Short exercise - What is needed is an exact copy of the lines from the one containing "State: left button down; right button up" to the one containing "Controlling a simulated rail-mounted", both lines included, and no other lines.

>> START Data shown

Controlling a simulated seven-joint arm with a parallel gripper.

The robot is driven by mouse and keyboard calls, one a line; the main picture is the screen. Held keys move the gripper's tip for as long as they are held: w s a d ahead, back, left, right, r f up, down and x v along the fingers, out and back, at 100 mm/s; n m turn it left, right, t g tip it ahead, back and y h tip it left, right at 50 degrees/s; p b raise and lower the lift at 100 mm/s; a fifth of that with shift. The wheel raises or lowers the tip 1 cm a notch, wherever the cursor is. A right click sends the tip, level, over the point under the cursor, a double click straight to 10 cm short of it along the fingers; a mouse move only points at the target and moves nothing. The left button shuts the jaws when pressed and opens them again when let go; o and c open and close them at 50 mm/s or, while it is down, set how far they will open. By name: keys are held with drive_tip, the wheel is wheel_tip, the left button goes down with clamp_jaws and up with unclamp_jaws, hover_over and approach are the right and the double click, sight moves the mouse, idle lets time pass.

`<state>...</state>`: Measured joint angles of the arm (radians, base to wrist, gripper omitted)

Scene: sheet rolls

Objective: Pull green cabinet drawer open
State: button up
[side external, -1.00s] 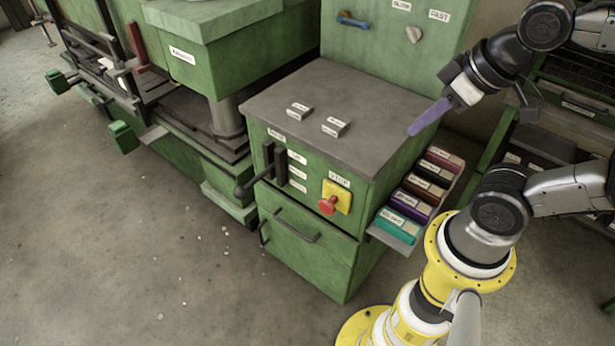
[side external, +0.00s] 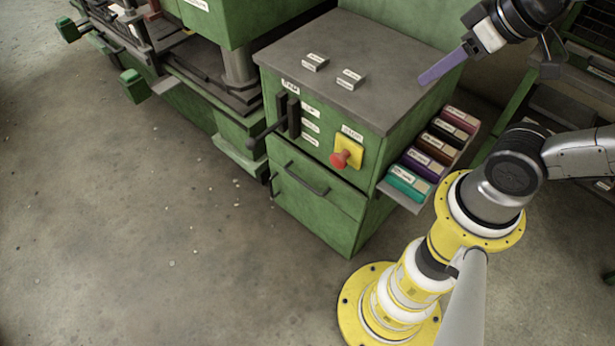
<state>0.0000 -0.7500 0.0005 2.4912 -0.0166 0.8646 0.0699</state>
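The green cabinet (side external: 381,135) with a grey top stands in the middle of the side external view. Its green drawer (side external: 338,198), below the red stop button, has a dark bar handle (side external: 308,180). The drawer front looks flush with the cabinet, so it appears closed. My gripper (side external: 423,81) comes in from the upper right, with a long purple finger-like part pointing down and left over the right side of the cabinet top. It is well above and right of the handle and not touching it. Only one purple shape shows, so its opening cannot be told.
A red stop button (side external: 340,159) on a yellow plate and a black lever (side external: 270,133) stick out above the drawer. Two small grey labelled blocks (side external: 351,79) lie on the top. A side rack (side external: 411,203) holds several coloured boxes. The floor (side external: 220,270) before the drawer is clear.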

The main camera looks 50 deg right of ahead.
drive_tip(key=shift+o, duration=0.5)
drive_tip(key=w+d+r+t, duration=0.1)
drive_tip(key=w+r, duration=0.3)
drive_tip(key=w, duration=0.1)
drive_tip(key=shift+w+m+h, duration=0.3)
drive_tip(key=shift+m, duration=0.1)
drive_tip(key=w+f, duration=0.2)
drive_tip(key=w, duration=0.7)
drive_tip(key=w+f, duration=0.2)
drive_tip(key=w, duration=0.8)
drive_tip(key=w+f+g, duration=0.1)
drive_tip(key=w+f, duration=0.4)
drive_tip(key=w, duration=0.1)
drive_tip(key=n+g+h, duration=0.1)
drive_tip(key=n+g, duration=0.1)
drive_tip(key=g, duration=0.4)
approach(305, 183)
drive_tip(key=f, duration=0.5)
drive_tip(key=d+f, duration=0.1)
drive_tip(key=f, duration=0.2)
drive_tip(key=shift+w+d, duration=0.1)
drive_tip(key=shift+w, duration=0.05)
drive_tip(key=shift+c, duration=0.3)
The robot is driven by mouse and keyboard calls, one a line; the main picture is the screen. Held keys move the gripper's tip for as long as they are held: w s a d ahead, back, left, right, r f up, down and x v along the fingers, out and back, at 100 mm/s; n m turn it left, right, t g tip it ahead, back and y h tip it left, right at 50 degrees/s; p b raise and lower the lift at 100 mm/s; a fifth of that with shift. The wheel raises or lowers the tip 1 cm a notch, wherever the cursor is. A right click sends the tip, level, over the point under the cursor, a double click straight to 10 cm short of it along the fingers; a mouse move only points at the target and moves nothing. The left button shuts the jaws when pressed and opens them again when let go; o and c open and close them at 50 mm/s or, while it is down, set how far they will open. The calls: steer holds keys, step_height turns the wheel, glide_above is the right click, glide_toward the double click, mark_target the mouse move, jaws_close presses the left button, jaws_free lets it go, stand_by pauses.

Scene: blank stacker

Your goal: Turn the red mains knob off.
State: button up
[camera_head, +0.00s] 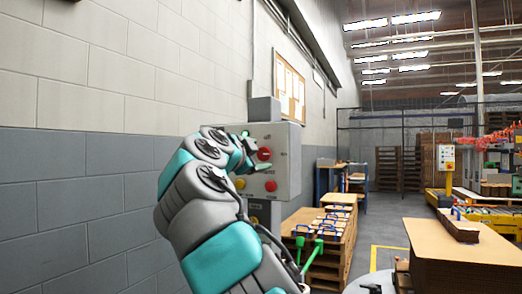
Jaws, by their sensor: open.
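A grey control box (287,165) stands in front of the wall near the middle of the picture. A round red knob (264,154) sits on the upper part of its front face. A smaller red button (271,186) and a yellow button (240,184) sit lower on the same face. My gripper (246,148) is open at the box's front, just left of the red knob. It looks close to the knob, but I cannot tell whether they touch. My teal and grey arm hides the box's left part. The knob's setting is too small to read.
A block wall (75,180) runs close along the left. Wooden crates (325,240) with blue- and green-handled items stand right of the box. A brown-topped table (460,245) is at the front right. A bare floor strip (390,222) lies between them.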

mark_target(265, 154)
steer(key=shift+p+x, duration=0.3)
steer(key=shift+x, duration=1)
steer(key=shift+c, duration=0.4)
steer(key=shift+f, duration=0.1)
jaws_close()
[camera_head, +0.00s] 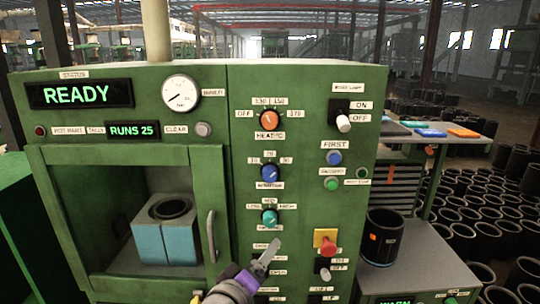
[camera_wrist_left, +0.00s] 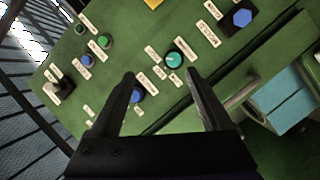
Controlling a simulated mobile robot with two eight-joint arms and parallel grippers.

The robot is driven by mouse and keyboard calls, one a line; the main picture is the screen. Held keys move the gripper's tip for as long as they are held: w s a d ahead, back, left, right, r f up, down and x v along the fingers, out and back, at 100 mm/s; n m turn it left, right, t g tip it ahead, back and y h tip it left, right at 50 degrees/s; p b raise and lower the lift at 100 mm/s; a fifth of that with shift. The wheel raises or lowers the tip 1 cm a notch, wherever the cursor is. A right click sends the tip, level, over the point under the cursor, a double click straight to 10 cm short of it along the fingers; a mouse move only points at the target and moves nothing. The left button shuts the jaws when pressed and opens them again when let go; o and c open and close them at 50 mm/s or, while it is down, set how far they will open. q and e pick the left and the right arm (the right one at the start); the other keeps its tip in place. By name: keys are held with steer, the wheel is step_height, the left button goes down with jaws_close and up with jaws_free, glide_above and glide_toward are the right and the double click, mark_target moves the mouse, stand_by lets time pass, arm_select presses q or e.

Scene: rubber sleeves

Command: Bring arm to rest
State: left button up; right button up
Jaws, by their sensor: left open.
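My left gripper (camera_head: 268,252) is in front of the lower middle of the green machine's control panel (camera_head: 300,190), just right of the door handle. In the left wrist view its two fingers (camera_wrist_left: 160,74) are spread apart with nothing held between them. Behind and around them are the teal knob (camera_wrist_left: 174,58), which also shows in the head view (camera_head: 269,217), and a blue knob (camera_wrist_left: 137,96). I cannot tell how far the fingertips are from the panel. The gripper hides some labels and controls low on the panel. My right gripper is in neither view.
The door handle (camera_head: 211,236) stands out beside my gripper. A blue block (camera_head: 166,238) with a dark ring sits in the chamber. A red button (camera_head: 328,246) and a switch (camera_head: 323,267) stick out to the right. A black sleeve (camera_head: 382,238) stands on a grey side surface.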

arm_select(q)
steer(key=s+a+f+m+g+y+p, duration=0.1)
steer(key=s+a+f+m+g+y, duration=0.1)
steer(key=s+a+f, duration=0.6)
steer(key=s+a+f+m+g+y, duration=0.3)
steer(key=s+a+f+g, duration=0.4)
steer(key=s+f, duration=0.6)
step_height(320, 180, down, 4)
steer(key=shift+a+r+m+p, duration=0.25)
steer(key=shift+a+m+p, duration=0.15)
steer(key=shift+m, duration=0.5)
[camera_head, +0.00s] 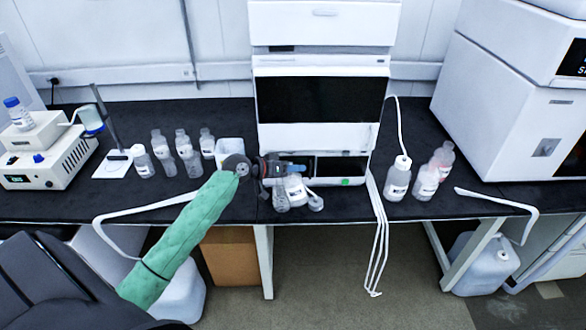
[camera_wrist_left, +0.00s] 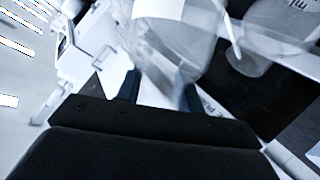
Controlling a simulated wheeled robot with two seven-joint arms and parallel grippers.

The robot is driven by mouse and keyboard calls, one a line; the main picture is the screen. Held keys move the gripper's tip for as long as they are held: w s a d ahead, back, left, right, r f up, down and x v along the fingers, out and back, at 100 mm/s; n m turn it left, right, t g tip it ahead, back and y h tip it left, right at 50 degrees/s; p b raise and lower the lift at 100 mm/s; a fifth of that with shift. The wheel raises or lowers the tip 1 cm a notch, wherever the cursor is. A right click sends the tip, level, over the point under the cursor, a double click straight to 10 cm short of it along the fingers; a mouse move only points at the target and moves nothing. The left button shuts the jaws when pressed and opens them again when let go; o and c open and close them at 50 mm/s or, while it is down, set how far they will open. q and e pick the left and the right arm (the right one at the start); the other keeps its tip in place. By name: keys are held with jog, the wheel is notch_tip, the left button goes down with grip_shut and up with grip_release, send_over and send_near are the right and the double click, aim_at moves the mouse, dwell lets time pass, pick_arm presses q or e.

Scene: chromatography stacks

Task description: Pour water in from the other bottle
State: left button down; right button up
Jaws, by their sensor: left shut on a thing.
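My left gripper (camera_head: 290,169) is in front of the middle instrument, above the bench's front part. It is shut on a clear bottle, which fills the top middle of the left wrist view (camera_wrist_left: 172,42) between the dark fingers. In the head view the gripper partly hides a clear bottle (camera_head: 281,197) and a white-labelled bottle (camera_head: 297,190) just below it. I cannot tell the held bottle's tilt or any water level. My right gripper is not in view.
Several clear bottles (camera_head: 163,155) stand left of the instrument (camera_head: 320,100), near a white container (camera_head: 229,151). A bottle with a white tube (camera_head: 397,180) and two others (camera_head: 426,182) stand to the right. White tubes (camera_head: 378,240) hang over the bench edge.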

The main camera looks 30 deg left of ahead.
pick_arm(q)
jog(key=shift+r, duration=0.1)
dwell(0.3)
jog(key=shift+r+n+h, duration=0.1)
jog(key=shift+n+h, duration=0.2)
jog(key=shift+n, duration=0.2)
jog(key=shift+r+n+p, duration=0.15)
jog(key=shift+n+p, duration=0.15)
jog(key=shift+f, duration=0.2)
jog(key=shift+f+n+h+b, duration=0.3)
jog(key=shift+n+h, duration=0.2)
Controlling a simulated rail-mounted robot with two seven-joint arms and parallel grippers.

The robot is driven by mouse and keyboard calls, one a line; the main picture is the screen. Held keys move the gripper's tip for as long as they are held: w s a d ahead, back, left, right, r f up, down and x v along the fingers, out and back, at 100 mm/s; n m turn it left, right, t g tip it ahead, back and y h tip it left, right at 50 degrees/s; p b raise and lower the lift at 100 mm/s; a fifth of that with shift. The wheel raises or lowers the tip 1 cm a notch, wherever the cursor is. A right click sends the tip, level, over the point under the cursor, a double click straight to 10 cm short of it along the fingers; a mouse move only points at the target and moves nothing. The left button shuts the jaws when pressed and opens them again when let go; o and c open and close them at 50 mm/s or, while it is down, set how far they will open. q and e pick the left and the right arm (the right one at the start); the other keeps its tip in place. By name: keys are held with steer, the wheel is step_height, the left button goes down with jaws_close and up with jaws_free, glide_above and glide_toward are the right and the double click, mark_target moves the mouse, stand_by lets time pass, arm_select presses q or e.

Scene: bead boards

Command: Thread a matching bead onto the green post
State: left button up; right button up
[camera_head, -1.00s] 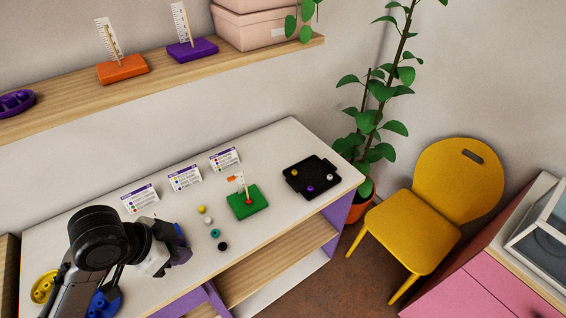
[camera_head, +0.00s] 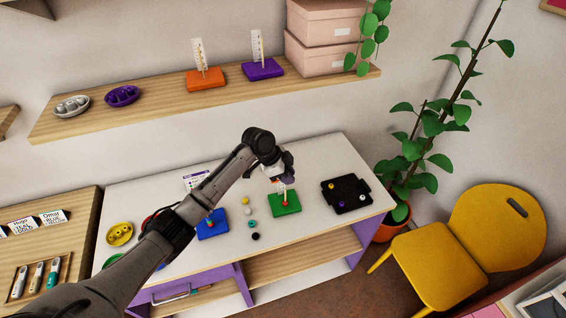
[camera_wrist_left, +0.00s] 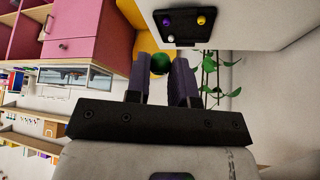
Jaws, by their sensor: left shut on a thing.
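The green board (camera_head: 293,209) stands on the white table with an upright post (camera_head: 285,192). A small reddish bead sits low on the post. My left gripper (camera_head: 287,176) is above this board, close to the post top, and its arm partly hides the area behind. In the left wrist view, the gripper (camera_wrist_left: 160,72) is shut on a dark green bead (camera_wrist_left: 160,63) held between its fingertips. In the head view this bead is too small to make out. My right gripper is not in view.
Loose yellow (camera_head: 245,200), white (camera_head: 248,211), teal (camera_head: 252,224) and black (camera_head: 256,236) beads lie left of the green board. A blue board (camera_head: 216,231) stands farther left. A black tray (camera_head: 335,186) with three beads is at right. A shelf (camera_head: 160,115) runs behind.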

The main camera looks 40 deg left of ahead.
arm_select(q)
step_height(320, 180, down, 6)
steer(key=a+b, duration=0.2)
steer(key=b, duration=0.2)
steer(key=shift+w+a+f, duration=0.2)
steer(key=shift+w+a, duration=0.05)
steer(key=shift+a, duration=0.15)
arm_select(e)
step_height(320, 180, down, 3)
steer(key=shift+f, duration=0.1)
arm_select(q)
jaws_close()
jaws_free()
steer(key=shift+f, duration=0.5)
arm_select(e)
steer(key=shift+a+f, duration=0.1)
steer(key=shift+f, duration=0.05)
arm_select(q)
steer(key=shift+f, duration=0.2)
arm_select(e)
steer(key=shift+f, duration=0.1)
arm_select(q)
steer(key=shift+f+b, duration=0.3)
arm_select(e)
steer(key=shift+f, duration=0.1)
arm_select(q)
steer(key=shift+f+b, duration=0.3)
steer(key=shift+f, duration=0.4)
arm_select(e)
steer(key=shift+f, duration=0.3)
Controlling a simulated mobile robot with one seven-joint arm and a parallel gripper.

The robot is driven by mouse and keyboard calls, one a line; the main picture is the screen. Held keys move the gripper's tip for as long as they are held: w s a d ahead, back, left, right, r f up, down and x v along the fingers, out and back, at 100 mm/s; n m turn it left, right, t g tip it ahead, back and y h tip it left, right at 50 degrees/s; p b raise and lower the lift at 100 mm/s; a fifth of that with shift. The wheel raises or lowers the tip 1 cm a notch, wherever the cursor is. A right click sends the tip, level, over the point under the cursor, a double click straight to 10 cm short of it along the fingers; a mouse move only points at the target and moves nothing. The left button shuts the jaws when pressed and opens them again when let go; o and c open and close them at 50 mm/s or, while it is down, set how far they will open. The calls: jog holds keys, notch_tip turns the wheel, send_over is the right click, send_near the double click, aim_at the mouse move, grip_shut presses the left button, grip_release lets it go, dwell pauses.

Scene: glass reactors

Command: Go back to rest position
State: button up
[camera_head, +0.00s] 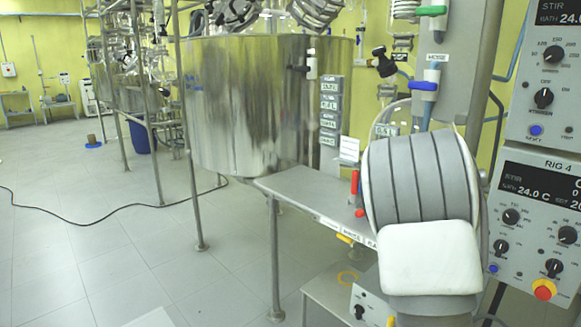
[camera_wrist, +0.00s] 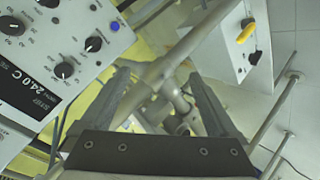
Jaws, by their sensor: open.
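My gripper (camera_wrist: 158,76) shows in the wrist view with its two dark fingers spread apart. It is open and no object is held between the fingers. Behind the fingers are grey metal frame tubes (camera_wrist: 172,62) and pipe fittings; I cannot tell how far off they are. In the head view, a grey and white part of my arm fills the right of centre, in front of the rig. My gripper does not show there.
A control panel labelled RIG 4 (camera_head: 522,235) stands right of my arm; a panel also shows in the wrist view (camera_wrist: 50,60). A steel vessel (camera_head: 240,110) and metal shelf (camera_head: 300,190) stand left of my arm. A cable (camera_head: 80,222) crosses open tiled floor (camera_head: 90,270).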

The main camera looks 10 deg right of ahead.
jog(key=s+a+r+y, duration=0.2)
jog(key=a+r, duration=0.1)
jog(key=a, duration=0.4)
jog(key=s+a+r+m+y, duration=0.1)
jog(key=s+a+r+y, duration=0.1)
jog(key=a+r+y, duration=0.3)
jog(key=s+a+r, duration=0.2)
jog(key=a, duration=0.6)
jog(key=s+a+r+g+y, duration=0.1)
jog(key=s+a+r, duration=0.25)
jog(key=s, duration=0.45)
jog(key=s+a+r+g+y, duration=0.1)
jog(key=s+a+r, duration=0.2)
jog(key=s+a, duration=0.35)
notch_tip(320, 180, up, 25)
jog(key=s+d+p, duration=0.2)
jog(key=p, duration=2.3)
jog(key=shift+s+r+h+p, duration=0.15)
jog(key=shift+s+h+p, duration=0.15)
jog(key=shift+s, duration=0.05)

>> END Data shown

Output for this task -
State: left button down; right button up
Jaws, by their sensor: left shut on a thing.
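My left gripper (camera_head: 290,169) is in front of the middle instrument, above the bench's front part. It is shut on a clear bottle, which fills the top middle of the left wrist view (camera_wrist_left: 172,42) between the dark fingers. In the head view the gripper partly hides a clear bottle (camera_head: 281,197) and a white-labelled bottle (camera_head: 297,190) just below it. I cannot tell the held bottle's tilt or any water level. My right gripper is not in view.
Several clear bottles (camera_head: 163,155) stand left of the instrument (camera_head: 320,100), near a white container (camera_head: 229,151). A bottle with a white tube (camera_head: 397,180) and two others (camera_head: 426,182) stand to the right. White tubes (camera_head: 378,240) hang over the bench edge.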

The main camera looks 30 deg left of ahead.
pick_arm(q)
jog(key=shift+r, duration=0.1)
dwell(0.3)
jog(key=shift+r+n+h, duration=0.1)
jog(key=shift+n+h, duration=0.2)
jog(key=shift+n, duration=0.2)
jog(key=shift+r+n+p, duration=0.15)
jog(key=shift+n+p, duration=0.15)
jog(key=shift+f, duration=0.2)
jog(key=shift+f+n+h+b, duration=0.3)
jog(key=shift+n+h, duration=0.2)
Controlling a simulated rail-mounted robot with two seven-joint arms and parallel grippers.

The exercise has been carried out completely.